3. Mais voici un témoignage magnifique rendu par Dieu même à ses témoins. Après qu'il a soutenu leurs coeurs dans le combat, après leur mort il n'abandonne point leurs corps; c'est ainsi que sur le corps de notre bienheureux Vincent il a opéré un des plus éclatants miracles, en découvrant d'une manière si manifestement divine ce corps que l'ennemi avait tout fait dans sa fureur pour dérober aux regards des hommes, et en montrant qu'il fallait l'inhumer avec un profond respect et l'entourer d'un culte religieux. Le Seigneur voulait qu'il fût ainsi un illustre et immortel témoignage du triomphe remporté par la piété victorieuse sur l'impiété vaincue. Ah ! il est bien vrai que « la mort des saints du Seigneur est précieuse à ses yeux (1) » ; puisqu'il ne dédaigne pas cette poussière du corps que la vie a quitté; puisqu'après même que l'âme invisible est sortie de sa visible demeure, Dieu veilla avec soin sur cette habitation qu'a occupée son serviteur, et puisque pour sa gloire il la fait honorer par ses autres serviteurs fidèles.
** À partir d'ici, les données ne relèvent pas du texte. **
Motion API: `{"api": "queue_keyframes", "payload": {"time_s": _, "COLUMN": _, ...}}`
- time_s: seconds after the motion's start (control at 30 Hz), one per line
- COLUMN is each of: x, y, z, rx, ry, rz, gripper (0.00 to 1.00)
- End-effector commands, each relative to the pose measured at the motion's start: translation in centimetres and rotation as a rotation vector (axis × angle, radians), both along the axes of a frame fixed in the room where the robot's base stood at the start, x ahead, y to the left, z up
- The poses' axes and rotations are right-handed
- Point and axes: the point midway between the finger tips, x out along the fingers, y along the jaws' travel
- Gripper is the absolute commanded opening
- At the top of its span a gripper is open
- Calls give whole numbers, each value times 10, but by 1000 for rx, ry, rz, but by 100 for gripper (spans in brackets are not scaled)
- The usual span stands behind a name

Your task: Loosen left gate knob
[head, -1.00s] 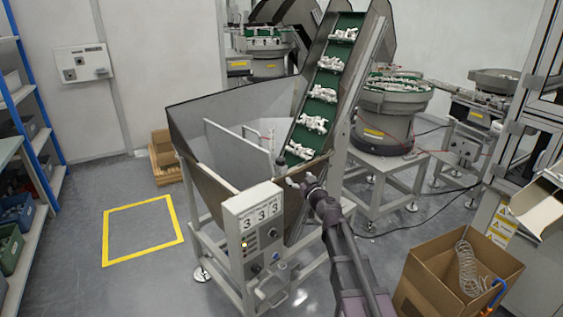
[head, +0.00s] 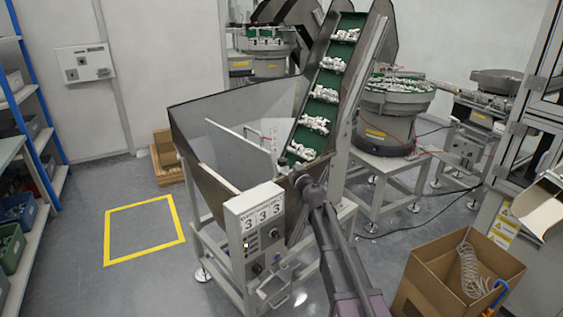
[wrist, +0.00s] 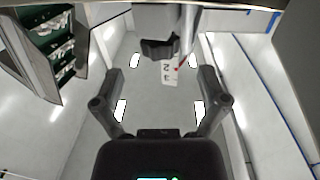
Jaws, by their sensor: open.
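A dark, ridged knob (wrist: 159,49) hangs below a grey post at the top middle of the wrist view. A small white scale plate (wrist: 169,72) with digits and a red mark shows just beyond it. My gripper (wrist: 159,76) is open, with its fingers to the left and right of the line to the knob and nothing between them. The knob appears ahead of the fingertips, apart from them. In the head view my gripper (head: 297,174) is at the hopper's front right edge, by the conveyor's foot.
The steel hopper (head: 215,185) carries a control box (head: 250,240) with a 333 display. The green inclined conveyor (head: 328,80) bears white parts. An open cardboard box (head: 425,290) stands at the lower right. Floor is clear around the yellow square (head: 145,205).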

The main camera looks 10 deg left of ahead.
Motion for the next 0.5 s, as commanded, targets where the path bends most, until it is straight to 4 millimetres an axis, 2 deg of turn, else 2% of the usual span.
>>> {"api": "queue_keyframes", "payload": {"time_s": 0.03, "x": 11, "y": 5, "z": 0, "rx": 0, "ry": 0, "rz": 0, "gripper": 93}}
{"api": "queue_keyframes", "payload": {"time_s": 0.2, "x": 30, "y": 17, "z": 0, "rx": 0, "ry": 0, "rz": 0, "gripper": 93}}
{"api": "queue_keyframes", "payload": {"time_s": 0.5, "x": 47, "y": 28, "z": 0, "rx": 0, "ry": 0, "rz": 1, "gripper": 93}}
Quand en effet le Seigneur fait des miracles sur les corps de ses amis défunts, ne témoigne-t-il pas que pour lui ils ne sont pas morts; et ne veut-il pas, quand il déploie tant de puissance pour honorer une chair inanimée, faire entendre combien sont glorifiées près de lui ces âmes généreuses qui se sont pour lui dévouées à la mort? En parlant des membres de l'Eglise, l'Apôtre a emprunté une similitude aux membres de notre corps : « Nous entourons de plus de respect, dit-il, nos membres honteux (2) ». C'est ainsi qu'en faisant de si éclatants miracles en faveur des cadavres des martyrs, la- Providence du Créateur honore davantage ces restes sans vie ; c'est ainsi que dans ces cendres humaines que la mort a dépouillées de toute beauté, se manifeste avec plus d'éclat l'Auteur même de la vie.